この図像はおそらく、「ヴェロニカの聖顔布」から着想されたものだろう。ヴェロニカなる架空の女性がゴルゴタに登るイエスの顔を布でぬぐうと、その布に主の顔がぼんやりと浮かび上がってきたという中世の伝承に基づくもので、彼女や天使がこの「聖顔布」をかざすところが、やはり中世末期から盛んに描かれてきた。 ここまで見てきたのは、主に時祷書写本のなかの細密画で、これらを手にすることができたのは、裕福で身分の高い階層――主に女性――だったと想定されるが、同様の図像は、もっと安価に入手できる版画としても広く流布していた。 このことは、たとえば木版画の《キリストの脇腹の傷の寸法》(5-2、15世紀末、12×8㎝、ワシントン、ナショナル・ギャラリー)などが証言している。「ヴェロニカの聖顔布」を頭部にして、アーモンド型の傷が胴体となり、さらに両手と両足が添えられる。傷口のなかには十字架と心臓も見える。 さらに傷の両脇にはドイツ語の銘文が刻まれている(以下の訳は美術館ホームページの書き起こしに基づく)。 左には、「これは、十字架上で刺されたキリストの脇腹にできた傷口の幅と長さである。悔恨と悲しみと信心をもってこの傷に口づけする者は誰でも、そのたびに教皇インノケンティウスから7年間の贖宥が与えられるであろう」とある。 右には、「信心をもってこの傷に口づけする者は誰でも、突然の死や災難から守られるであろう」と書かれていて、まさに「口づけ」の対象であったこともわかる。
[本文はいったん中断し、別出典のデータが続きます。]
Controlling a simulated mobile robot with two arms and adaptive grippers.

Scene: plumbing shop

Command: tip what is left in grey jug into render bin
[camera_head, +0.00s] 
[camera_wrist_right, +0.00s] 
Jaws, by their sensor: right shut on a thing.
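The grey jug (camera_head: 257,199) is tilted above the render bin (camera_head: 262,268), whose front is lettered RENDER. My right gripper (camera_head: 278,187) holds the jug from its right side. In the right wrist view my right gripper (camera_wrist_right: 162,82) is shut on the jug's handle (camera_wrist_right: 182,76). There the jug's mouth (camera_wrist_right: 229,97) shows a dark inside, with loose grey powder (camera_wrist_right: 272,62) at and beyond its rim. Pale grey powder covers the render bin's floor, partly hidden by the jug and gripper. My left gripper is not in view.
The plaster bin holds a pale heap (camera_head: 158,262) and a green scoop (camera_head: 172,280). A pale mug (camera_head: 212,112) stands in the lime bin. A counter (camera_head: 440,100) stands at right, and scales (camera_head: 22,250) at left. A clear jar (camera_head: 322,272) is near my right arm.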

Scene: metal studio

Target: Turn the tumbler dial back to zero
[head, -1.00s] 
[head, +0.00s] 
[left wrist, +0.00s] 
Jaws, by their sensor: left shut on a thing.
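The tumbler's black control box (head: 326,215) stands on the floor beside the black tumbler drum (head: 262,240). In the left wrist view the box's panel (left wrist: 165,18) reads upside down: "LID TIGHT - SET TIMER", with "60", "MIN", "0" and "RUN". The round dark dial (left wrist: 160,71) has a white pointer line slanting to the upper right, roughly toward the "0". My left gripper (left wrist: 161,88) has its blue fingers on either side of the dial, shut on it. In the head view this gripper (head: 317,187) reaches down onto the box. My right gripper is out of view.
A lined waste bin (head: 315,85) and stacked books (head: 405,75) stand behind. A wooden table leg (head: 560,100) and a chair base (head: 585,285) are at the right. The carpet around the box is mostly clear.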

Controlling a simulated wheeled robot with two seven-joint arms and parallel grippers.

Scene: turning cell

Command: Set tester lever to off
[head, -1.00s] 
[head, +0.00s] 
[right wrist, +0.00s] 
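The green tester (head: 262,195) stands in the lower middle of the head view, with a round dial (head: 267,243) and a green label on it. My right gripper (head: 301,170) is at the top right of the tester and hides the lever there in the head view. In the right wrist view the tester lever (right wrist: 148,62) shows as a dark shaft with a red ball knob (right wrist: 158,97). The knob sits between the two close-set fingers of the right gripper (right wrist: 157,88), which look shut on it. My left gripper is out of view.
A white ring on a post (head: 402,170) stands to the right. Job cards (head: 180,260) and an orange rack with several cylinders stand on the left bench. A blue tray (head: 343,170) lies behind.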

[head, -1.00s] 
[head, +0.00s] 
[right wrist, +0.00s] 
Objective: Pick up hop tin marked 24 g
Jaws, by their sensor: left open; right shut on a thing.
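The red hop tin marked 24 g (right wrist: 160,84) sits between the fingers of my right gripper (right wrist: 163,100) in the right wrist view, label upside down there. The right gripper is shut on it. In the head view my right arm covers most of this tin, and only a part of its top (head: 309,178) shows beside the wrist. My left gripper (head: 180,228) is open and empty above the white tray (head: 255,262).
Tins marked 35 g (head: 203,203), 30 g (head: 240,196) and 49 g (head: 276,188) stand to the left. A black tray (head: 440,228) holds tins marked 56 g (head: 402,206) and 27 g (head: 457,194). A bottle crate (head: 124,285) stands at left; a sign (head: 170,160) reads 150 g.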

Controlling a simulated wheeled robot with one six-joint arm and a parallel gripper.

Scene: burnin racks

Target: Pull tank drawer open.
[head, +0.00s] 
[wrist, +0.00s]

ここで名指されている教皇は、時代から推し量るにおそらくインノケンティウス8世(在位1484-92年)で、「贖宥が与えられる」とあるからには、贖宥状(免罪符)として売買されていたものと推定される。 15世紀後半から16世紀初めにかけて贖宥状が乱発されたこと、そしてそれがルターによる宗教改革のひとつのきっかけになったことはよく知られているが、この傷の絵は、そうしたもののひとつだったのだろう。キリストの傷に「口づけ」することは、罪の赦しを請い願うことでもあったのだ。 ● 中世の巡礼者たちは女性器に 護られつつ聖地の教会を目指した 女性器としてのキリストの傷に関連してさらに面白いことに、それが護符のような役割も果たしていたらしいことを証言する例が比較的豊富に伝わっている。 巡礼者たちが旅のお守りとして身に着けていた鋳造のバッジに、ほかでもなくこの図像が使われているのである(Reiss)。そのひとつ(5-3、14世紀頃)では、外陰部としての傷が、まさしく巡礼者のいでたちで表わされている。巡礼の帽子をかぶり、右手に杖、左手にロザリオをもっているのである。 こうして女性器に模したキリストの傷のバッジを身に着けることで、中世の巡礼者たちは旅の安全を祈願しつつ、聖地の教会堂を目指していたのだろう。母体に戻りたいという無意識の願望を、心理学では胎内回帰と呼ぶことがあるが、外陰部はその入り口でもある。とすると、聖地とはまた母体の置き換えなのかもしれない。